All of them skirted the issue of eliminating pre-emptive federal standards that are weaker than state requirements. Their dialogue revolved around the environmental impacts of oil — from global warming to air pollution — and the pro-oil Bush energy policy, which includes the administration’s failure to require more fuel-

efficient cars. They denounced offshore oil drilling and opening up wilderness in Alaska to oil and gas development.


“We cannot drill our way out of this problem,” said Kerry. “We have to invent our way out of it.”


Lieberman proclaimed: “We’ve got to break our addiction to oil.”


And Sharpton elicited cackles and applause with a quip: “It’s so oily in Washington, it’s greasy. We need to get the greasy people out and the right people in.”


Dean joined the other candidates in calling for increased mileage standards for sport utility vehicles and greater tax incentives for purchasing hybrid and electric vehicles. After the debate, farm-state Democrat Moseley-Braun told reporters that ethanol made from corn could be an important renewable fuel for cars. That view is not unanimous in California, where ethanol requirements are expected to worsen air quality and raise fuel prices.


The forum generated a bevy of decent ideas, but nothing to break anyone out of the pack. California lawmakers, by contrast, passed a law last year that mandates reduced automotive emissions of global-warming gases by 2009. “California is the first government in the world to require a reduction in global-warming gases from cars,” said Jason Mark, clean-vehicles program director for the Union of Concerned Scientists in Berkeley. Those standards are expected to increase gas mileage by requiring greater use of hybrid engines. Burning less gasoline also would cut smog by reducing the manufacture, transporting and pumping of gasoline,

said Mark.


In response, automakers plan to sue on the grounds that federal law pre-empts California. Congress could head off this litigation by repealing the federal pre-emption or by carving out an exemption for California. Lieberman and Kerry never brought that subject up. Contacted separately, aides for the senators said they are supportive of California’s law, but the aides said the lawmakers have no announced position on repeal of the federal limitations.

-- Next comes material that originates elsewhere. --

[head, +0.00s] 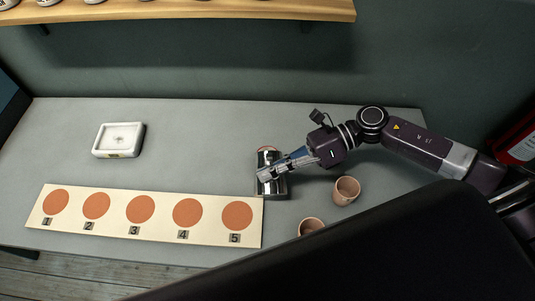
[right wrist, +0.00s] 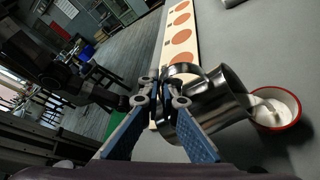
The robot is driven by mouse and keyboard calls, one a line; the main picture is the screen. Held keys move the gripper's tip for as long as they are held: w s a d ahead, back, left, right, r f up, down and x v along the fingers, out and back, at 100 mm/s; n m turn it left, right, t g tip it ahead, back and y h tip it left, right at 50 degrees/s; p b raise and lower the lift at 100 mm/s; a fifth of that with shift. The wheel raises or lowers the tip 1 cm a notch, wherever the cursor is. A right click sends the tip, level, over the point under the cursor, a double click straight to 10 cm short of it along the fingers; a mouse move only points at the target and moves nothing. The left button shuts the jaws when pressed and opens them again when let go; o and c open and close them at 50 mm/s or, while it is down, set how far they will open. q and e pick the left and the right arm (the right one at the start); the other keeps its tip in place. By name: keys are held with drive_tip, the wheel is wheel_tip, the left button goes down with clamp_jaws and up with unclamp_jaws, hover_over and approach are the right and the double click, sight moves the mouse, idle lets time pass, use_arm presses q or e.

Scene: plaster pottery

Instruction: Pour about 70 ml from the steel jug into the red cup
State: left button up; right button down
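The steel jug (head: 272,188) is at the middle of the table, just right of the numbered board. It also shows in the right wrist view (right wrist: 228,92), tilted with its dark mouth toward the cup. My right gripper (head: 268,174) is shut on the jug's handle; its fingers (right wrist: 168,98) close together there. The red cup (right wrist: 291,122) has a red rim and a pale inside, and sits right by the jug's lip. In the head view only a bit of its rim (head: 267,149) shows behind the jug. My left gripper is out of view.
A pale board (head: 150,228) with several numbered orange discs lies left of the jug. Two tan cups (head: 346,191) (head: 311,227) stand right of the jug.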

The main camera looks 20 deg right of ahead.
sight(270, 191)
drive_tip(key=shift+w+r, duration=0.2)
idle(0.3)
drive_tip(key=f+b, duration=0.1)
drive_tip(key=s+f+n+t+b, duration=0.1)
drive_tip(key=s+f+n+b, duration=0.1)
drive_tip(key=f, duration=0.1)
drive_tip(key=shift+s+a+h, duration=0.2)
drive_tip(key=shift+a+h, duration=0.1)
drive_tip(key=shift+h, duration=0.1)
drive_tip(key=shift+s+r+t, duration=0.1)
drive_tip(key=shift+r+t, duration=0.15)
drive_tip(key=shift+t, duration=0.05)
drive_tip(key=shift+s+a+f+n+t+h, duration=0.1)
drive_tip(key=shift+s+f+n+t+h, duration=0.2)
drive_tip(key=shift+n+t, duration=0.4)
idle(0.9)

But Senator Kerry would increase the average mileage of new passenger vehicles sold from some 21 miles per gallon for light trucks and 27.5 miles for cars to 36 miles per gallon by 2015. Lieberman wants an increase to 40 miles per gallon. Both Lieberman and Kerry also propose generating 20 percent of the nation’s electricity with renewable energy by 2020. Energy Information Agency projections show these proposals would barely keep pace with projected growth in energy demand. U.S. petroleum use is expected to grow from about 20 million barrels a day to 25 million barrels a day by 2015, or by some 25 percent. U.S. electricity demand is expected to grow from 20 billion to 27 billion kilowatt-hours per year, or 35 percent, by 2020.


It’s the feds versus the state all over again when it comes to air pollution emitted at California’s ports, said Sam Atwood, communications manager for the South Coast Air Quality Management District. The local air district and the state largely are unable to regulate pollution from the shipping industry because of federal limits on controlling interstate commerce. Meanwhile, traffic at the port is expected to double by 2020.

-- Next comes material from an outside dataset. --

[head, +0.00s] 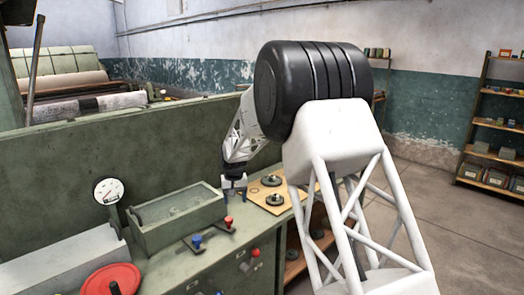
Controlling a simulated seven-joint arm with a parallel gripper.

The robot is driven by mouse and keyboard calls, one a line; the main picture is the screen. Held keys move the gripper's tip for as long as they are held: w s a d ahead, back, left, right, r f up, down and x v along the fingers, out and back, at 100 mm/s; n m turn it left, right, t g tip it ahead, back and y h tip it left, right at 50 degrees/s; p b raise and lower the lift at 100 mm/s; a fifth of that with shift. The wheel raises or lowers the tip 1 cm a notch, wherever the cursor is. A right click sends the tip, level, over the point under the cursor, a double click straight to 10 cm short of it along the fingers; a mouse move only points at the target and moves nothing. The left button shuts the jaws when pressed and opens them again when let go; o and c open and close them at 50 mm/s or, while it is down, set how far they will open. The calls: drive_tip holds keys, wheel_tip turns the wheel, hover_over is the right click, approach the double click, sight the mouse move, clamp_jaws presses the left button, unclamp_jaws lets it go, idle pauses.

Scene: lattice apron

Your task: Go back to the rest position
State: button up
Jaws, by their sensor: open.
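My gripper (234,190) hangs at the end of my white arm, above the right part of the green bench. It points down, small in this view, and its jaws are open with nothing seen between them. It is just right of a green open-topped box (178,218) and left of a wooden board (257,196) with dark round pieces on it. My own large black joint and white lattice link fill the middle right and hide part of the scene behind them.
Levers with a blue knob (196,239) and a red knob (228,220) stand on the bench front. A round white gauge (108,190) and a red handwheel (111,279) are at left. A green panel (60,165) rises behind. Shelves (490,120) stand far right beyond open floor.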

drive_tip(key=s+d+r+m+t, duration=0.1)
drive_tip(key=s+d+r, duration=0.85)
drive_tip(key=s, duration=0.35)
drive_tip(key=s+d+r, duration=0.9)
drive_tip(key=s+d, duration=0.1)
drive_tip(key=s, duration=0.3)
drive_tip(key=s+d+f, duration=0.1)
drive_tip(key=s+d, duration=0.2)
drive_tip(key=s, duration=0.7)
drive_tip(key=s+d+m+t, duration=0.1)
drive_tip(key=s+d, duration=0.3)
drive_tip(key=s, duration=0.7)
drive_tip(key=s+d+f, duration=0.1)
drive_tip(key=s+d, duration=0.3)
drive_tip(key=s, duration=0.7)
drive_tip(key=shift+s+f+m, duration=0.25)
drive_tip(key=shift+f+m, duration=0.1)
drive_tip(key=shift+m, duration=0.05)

A few contenders were missing from the debate, which was hosted at UCLA by the League of Conservation Voters: Senators John Edwards (D-N.C.), rated at 76 percent by the league, and Bob Graham (D-Fla.), rated at 81 percent. Representative Dennis Kucinich (D-Ohio), rated at 90 percent, also skipped, because of Washington obligations that included meeting with former Green Party presidential candidate Ralph Nader. For Kucinich, a meeting with Nader would almost count as an excused absence, given the subject matter.


Based on the League ratings alone, Lieberman would be a strong contender for environmentalists. But critics from Connecticut and elsewhere chastise his embrace of nuclear power. Notably, Lieberman missed a crucial June 10 vote in the Senate on an energy-bill amendment that would have denied federal-loan guarantees for construction of nuclear-power plants. The amendment narrowly failed. Lieberman has said on numerous occasions that he supports nuclear power in place of oil as a way to meet energy needs without polluting the air.


“I don’t think any of these candidates have a sustainable energy program that looks down the line after the age of fossil fuels,” said Mike DeRosa, co-chair of the Connecticut Green Party.


A slightly more encouraging view came from David Allgood, Southern California director of the California League of Conservation Voters: “I came away feeling any of the candidates would do better or more than this administration.”